Which lines run from the first one up to and including the one with "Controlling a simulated"? Print exactly those.

▶ Information supplied:
--------------------------------------------------
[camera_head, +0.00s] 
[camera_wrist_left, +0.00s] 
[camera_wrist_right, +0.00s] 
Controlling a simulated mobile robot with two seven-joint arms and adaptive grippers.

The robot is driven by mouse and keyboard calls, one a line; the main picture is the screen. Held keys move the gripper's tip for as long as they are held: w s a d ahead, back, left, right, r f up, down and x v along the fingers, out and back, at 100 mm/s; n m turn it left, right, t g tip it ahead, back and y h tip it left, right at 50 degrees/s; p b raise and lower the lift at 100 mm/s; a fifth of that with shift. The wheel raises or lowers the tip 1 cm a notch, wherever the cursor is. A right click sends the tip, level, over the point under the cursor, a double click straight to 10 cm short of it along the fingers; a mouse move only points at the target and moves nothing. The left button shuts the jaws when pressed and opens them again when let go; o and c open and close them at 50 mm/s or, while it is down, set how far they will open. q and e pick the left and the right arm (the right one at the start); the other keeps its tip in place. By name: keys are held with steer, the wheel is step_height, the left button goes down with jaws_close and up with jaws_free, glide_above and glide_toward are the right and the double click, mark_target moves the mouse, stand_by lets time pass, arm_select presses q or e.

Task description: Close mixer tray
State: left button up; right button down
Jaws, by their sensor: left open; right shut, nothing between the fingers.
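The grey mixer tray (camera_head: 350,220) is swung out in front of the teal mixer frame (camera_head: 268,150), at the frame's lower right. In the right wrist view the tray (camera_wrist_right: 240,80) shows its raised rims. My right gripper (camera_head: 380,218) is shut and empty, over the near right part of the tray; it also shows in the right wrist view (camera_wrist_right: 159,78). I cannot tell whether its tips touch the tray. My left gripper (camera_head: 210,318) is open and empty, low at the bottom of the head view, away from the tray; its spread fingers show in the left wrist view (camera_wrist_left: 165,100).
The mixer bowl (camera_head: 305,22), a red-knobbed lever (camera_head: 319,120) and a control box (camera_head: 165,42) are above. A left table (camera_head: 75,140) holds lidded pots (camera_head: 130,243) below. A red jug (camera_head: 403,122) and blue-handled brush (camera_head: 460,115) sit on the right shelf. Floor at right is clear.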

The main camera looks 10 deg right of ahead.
--------------------------------------------------
▶ The reply:
[camera_head, +0.00s] 
[camera_wrist_left, +0.00s] 
[camera_wrist_right, +0.00s] 
Controlling a simulated mobile robot with two seven-joint arms and adaptive grippers.

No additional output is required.